The early Christians’ sizing up local festivals and parachuting their man into them gives us a glimpse into why we have holidays in the first place.

Way back in the day — before weekends, paid vacations, stress leave and personal time — life, for the vast majority of people, consisted of toil.  People worked; that’s what they did.  Their lives depended on it.  In general, as soon as you could walk, you worked, and when you couldn’t walk anymore, you died.  It was a dismal existence.  Since most people grew their own food in those days, the only change to this trudge to the grave was the seasons.  The necessity of pleasing and pleading with the gods for fair weather and a good harvest gave rise to elaborate ceremonies.  These occasional attempts to invoke the gods were opportunities for celebration.  People took their noses away from the grindstone and their shoulders away from the wheel to party.  In the autumn, when the harvest was done, it was time to sample that year’s grape crop and eat everything that couldn’t be preserved.  In the spring, after planting the crop, fertility was everybody’s responsibility, so getting naked in the sunshine was what the gods intended.  These pagan rites were the perfect place for the early Christians to deposit their saints, their rituals and their religious holidays.

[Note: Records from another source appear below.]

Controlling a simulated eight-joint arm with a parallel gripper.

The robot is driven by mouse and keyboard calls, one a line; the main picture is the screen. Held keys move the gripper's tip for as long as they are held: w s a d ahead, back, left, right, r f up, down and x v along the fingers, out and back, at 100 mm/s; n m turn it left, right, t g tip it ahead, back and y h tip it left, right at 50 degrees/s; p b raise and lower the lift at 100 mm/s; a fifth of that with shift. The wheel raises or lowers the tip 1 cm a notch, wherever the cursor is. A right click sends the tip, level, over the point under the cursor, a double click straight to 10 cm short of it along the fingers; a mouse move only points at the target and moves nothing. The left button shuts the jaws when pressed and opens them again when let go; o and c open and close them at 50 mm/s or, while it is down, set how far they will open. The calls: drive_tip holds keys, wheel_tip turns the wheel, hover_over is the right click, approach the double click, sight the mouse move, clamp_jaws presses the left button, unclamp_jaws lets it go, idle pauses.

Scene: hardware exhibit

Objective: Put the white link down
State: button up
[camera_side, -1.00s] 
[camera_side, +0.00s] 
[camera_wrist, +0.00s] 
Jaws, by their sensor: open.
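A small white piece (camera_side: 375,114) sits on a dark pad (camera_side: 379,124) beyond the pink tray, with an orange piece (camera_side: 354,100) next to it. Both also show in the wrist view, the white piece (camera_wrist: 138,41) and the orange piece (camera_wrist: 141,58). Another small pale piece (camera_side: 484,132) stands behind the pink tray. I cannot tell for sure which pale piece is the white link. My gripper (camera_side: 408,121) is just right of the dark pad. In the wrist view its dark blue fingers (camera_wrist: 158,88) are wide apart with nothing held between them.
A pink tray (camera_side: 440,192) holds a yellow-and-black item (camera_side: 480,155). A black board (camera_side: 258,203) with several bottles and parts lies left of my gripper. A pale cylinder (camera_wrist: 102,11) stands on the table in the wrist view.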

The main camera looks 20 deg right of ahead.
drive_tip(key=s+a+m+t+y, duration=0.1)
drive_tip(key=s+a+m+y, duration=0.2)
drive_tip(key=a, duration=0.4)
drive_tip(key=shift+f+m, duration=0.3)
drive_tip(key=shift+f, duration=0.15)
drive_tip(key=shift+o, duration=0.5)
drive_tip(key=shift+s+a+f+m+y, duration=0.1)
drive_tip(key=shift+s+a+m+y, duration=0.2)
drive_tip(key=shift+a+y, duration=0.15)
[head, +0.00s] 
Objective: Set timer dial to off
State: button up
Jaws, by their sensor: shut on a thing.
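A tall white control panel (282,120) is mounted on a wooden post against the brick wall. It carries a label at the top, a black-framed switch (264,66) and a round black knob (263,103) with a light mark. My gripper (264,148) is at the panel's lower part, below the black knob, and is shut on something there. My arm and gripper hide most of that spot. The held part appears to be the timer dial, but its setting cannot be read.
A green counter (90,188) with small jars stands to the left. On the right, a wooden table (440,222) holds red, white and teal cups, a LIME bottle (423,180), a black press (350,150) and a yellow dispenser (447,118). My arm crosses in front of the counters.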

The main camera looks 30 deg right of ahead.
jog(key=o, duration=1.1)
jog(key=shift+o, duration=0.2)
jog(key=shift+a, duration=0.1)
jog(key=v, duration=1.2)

Non-religious holidays came much later.  Kings might grant a special feast day to celebrate a military victory or the birth of an heir, but it wasn’t until the Age of Reason that secular holidays became institutionalized.  Yet, even up until the early 20th century, there weren’t that many holidays.  Days like Labour Day and Thanksgiving are fairly recent additions.  However, since the 1950s we’ve gone nuts and now there are very few days left on the calendar which don’t have some significance.  We have Mother’s Day, Father’s Day, Secretary’s Day, Boss’s Day, Valentine’s Day, Groundhog Day and on and on and on.

Yet, in the land of plenty, where we can celebrate minor saints and jumped-up rodents, there is always somebody with a sour word about it.  Holidays are a modern invention, and given we have so much to celebrate, it would be nice if we could just shut up and enjoy them.